What is asked:
All lines featuring the string "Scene" are to be listed.
────────────────
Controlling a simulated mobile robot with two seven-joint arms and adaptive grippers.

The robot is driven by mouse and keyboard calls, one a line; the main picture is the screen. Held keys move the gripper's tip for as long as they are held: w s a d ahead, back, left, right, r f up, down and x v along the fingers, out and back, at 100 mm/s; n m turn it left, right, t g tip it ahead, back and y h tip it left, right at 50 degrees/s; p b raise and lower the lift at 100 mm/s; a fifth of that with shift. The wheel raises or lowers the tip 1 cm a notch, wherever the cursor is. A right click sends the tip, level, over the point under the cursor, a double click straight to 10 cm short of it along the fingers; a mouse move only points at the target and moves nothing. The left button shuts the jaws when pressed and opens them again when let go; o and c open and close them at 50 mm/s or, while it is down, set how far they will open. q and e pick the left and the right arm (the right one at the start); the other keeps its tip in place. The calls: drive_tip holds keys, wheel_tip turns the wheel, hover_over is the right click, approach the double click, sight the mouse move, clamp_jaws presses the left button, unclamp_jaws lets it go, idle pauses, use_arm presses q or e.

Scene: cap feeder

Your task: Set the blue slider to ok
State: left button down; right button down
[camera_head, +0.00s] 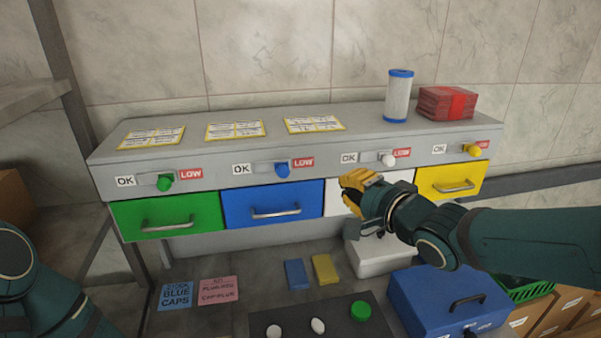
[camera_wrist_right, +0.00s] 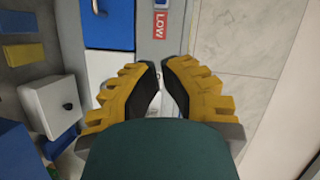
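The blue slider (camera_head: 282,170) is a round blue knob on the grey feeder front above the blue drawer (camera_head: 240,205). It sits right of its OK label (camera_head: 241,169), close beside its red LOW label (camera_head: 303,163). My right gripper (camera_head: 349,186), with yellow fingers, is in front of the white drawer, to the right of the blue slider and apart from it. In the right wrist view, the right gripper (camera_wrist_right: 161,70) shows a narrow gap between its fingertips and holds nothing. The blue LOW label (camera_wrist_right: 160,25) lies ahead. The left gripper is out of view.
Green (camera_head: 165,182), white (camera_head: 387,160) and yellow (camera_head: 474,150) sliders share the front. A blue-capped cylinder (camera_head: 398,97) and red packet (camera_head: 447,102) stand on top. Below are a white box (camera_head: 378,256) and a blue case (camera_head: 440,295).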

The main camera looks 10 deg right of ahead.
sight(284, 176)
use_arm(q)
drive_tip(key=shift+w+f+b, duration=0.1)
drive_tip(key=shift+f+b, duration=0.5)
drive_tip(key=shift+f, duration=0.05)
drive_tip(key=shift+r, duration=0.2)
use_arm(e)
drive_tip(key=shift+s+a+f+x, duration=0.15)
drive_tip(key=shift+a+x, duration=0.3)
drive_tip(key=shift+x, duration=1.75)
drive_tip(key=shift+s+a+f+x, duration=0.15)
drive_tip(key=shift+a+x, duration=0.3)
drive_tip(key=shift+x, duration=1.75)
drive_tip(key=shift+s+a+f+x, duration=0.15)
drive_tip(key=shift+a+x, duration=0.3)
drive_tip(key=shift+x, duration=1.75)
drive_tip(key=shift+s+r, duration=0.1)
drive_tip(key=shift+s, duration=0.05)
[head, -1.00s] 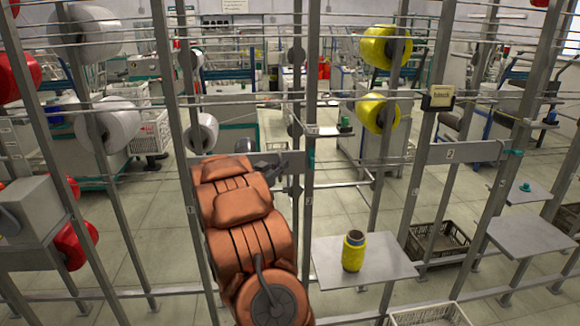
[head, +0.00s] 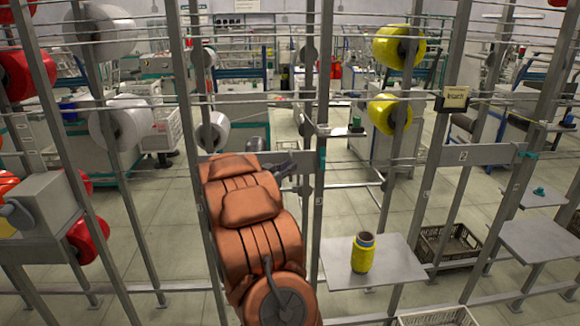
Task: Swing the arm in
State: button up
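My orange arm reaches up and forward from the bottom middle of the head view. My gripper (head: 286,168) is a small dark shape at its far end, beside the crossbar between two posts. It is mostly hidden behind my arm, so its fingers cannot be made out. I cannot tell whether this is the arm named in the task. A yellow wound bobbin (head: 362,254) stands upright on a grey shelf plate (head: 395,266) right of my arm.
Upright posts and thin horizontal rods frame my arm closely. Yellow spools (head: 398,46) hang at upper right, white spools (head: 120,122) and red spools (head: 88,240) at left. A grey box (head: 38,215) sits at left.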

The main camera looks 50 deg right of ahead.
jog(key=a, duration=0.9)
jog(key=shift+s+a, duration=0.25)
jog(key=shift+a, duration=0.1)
────────────────
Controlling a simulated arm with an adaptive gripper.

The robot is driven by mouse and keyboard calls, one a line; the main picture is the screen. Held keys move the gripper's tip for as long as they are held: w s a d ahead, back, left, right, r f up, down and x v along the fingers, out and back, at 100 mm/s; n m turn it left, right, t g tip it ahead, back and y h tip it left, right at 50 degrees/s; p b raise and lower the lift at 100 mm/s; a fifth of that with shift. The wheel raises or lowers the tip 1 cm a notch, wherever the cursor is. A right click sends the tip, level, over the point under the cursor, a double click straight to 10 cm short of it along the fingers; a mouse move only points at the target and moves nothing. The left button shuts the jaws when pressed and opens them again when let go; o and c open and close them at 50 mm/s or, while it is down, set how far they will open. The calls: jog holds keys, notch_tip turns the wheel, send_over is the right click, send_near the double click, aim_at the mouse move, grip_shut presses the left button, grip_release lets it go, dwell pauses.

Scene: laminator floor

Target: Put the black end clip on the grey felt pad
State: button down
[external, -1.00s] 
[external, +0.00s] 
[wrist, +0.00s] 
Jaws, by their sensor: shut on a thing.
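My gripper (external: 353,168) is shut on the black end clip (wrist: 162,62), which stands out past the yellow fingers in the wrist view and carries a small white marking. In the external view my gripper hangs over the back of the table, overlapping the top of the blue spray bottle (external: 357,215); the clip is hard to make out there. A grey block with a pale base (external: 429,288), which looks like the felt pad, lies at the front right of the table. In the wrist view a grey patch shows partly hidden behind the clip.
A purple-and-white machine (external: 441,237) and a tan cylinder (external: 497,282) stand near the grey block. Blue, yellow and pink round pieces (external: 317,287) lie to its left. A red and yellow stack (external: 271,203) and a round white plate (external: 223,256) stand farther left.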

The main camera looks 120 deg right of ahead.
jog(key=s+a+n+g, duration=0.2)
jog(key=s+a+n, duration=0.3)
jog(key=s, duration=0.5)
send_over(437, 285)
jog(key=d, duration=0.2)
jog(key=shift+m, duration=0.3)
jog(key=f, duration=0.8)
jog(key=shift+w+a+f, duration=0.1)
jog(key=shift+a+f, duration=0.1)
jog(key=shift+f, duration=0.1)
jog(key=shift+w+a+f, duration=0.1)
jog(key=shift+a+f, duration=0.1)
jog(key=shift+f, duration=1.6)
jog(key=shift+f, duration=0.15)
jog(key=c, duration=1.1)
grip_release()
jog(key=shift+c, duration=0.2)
────────────────
Exercise output:
Scene: cap feeder
Scene: laminator floor

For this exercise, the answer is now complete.